The BBC reports that organizers for the 2004 Athens Summer Games are unveiling what they say is the first Web site in the Olympic family to meet international standards for disabled access.

According to the BBC, the main web presence for the 2004 Games has undergone a period of intense re-engineering since launching last year, in order to make it accessible to the largest possible audience.

Athens 2004 head of interactive, Dimitris Paneras said, “everything you fix opens up new audiences, if you do it right it’s open to more browsers to get the information they want”.

The BBC reports that while most people online rely on either Microsoft or Netscape software to navigate, there are more than 25 alternative browsers for people with hearing, visual, physical or cognitive impairment. Using a wide range of alternative approaches to the traditional point and click interface, such as Braille screens and synthetic speech, these browsers can make the Web accessible to all.

Paneras said, “clarity, ease of use and intuitive navigation – if you build with these aims in mind it makes the site more fun and more usable for everyone”.

Before the Sydney Games, a private citizen sued Sydney organizers for their Olympics site and won $20,000 (Aus) in damages after a ruling that the Olympics portal caused “unjustifiable hardship” in failing to meet accessibility standards.
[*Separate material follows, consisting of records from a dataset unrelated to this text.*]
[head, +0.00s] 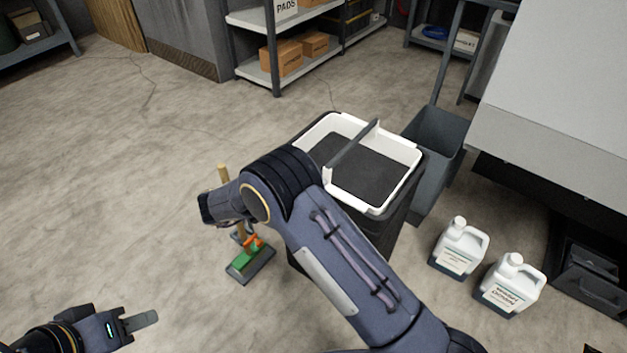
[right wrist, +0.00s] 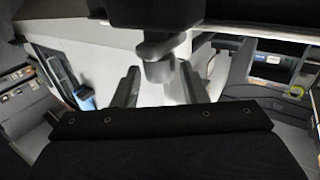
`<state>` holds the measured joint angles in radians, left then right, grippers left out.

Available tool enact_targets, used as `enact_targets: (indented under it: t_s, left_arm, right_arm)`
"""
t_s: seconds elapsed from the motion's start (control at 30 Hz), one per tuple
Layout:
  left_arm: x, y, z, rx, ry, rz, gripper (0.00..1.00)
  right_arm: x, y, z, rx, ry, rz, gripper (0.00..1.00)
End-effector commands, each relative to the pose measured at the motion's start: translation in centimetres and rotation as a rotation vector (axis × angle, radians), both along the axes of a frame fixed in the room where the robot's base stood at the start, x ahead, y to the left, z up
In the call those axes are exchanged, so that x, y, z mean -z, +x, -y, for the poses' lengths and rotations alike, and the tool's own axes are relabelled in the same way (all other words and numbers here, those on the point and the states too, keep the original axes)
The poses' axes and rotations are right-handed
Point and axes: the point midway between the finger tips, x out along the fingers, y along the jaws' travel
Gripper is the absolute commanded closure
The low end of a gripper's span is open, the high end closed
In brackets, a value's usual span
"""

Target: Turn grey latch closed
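In the right wrist view a grey knob-like part (right wrist: 158,46), which looks like the grey latch, stands in front of a pale panel (right wrist: 90,62). My right gripper (right wrist: 159,70) has its two fingers apart, one on each side of the grey part's lower end. I cannot tell whether either finger touches it. The latch's turn position is not clear. In the head view I cannot make out the latch or my right gripper's fingers. My left gripper (head: 137,321) is low at the left, over bare floor, seen edge-on and away from any object.
A black bin with a white-rimmed top (head: 405,152) stands behind my right arm, beside a grey bin (head: 437,135). Two white jugs (head: 459,247) (head: 509,284) stand on the floor at right. A green-headed brush (head: 250,260) is near the arm. The left floor is clear.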

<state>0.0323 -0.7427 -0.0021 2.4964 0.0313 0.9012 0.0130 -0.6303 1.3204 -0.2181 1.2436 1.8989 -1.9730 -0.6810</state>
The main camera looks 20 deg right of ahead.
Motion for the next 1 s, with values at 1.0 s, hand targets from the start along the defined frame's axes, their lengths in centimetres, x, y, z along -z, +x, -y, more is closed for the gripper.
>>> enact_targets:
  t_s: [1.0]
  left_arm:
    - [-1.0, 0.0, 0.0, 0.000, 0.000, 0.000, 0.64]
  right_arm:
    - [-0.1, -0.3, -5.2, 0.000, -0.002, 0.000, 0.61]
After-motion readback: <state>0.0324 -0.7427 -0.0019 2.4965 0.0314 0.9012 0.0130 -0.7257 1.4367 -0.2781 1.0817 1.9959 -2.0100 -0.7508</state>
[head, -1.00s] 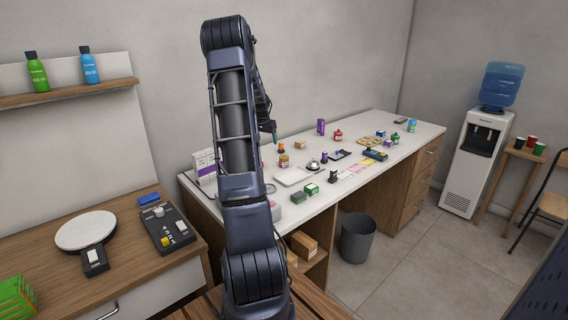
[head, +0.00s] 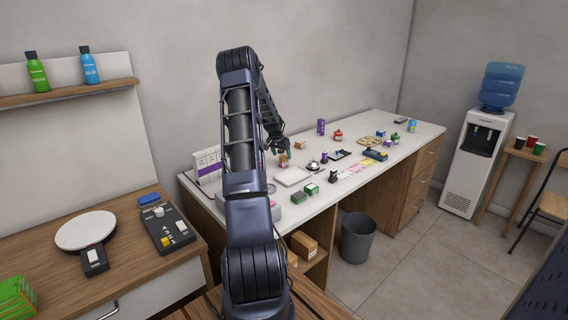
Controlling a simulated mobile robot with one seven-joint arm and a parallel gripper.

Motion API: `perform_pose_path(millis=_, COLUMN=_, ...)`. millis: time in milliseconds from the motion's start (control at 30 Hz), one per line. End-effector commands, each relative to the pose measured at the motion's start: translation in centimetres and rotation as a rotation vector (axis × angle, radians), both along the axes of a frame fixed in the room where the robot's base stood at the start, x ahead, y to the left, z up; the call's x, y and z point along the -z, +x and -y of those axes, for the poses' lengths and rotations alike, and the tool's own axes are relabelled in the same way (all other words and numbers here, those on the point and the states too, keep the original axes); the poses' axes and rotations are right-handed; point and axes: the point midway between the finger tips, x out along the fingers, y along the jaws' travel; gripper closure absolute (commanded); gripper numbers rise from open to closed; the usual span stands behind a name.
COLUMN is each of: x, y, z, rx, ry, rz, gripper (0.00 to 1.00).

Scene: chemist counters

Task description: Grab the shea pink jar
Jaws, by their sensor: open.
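My gripper (head: 280,150) is over the back left part of the long white counter, pointing down with its jaws open. A small brownish-pink jar (head: 284,161) stands on the counter just below and beside the fingers. Its label is too small to read, so I cannot tell for sure that it is the shea pink jar. The fingers look close to the jar, but I cannot tell whether they touch or straddle it. A small orange-and-dark bottle behind it is hidden by my gripper.
The white counter (head: 345,190) holds a white tray (head: 293,177), a bell (head: 313,166), green boxes (head: 311,190), a tan box (head: 300,145) and a purple can (head: 321,127). A white-and-purple box (head: 207,164) stands at the left end. A grey bin (head: 357,238) stands on the floor.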

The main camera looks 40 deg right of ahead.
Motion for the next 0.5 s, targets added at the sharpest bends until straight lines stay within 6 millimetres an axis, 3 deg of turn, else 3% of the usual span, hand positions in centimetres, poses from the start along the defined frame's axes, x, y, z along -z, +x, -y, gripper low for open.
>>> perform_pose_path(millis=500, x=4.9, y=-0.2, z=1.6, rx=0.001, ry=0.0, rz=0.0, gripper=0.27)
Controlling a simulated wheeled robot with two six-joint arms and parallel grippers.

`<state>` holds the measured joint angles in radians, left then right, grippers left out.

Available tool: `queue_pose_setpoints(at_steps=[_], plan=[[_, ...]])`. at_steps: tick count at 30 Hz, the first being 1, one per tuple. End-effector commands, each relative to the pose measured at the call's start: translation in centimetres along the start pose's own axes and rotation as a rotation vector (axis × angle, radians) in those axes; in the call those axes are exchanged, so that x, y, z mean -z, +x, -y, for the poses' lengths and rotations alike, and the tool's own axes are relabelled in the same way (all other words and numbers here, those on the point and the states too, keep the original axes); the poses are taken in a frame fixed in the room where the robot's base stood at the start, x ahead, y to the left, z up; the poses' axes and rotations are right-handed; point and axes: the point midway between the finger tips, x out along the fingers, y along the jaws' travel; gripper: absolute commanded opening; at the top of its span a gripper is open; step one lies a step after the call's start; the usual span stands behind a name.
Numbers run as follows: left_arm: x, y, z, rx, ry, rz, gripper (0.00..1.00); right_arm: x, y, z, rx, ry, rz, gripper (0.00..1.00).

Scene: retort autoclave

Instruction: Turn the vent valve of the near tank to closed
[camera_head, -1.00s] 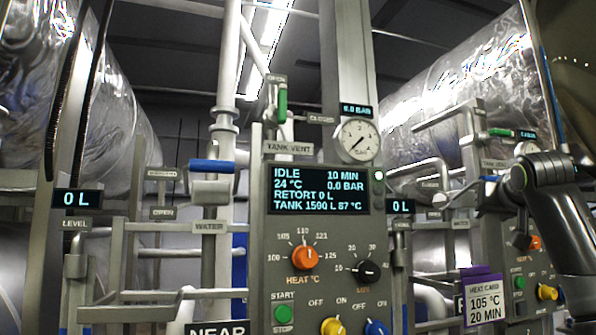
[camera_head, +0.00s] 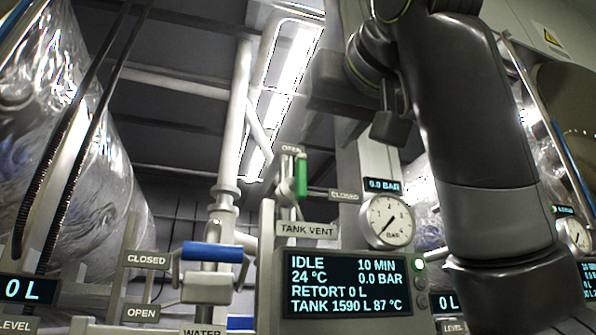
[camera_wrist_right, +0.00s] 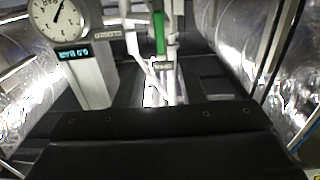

Meanwhile, the BBC reports that while they will be able to surf Athens Web site with ease, disabled spectators attending the Games will find that Athens presents “a formidable array of obstacles to the disabled many of which will have to be overcome if the Athens Paralympics that will follow the main summer Games is to be a success”.

Public transport, “chaotic” pavements and aging venues will need a major overhaul to cope.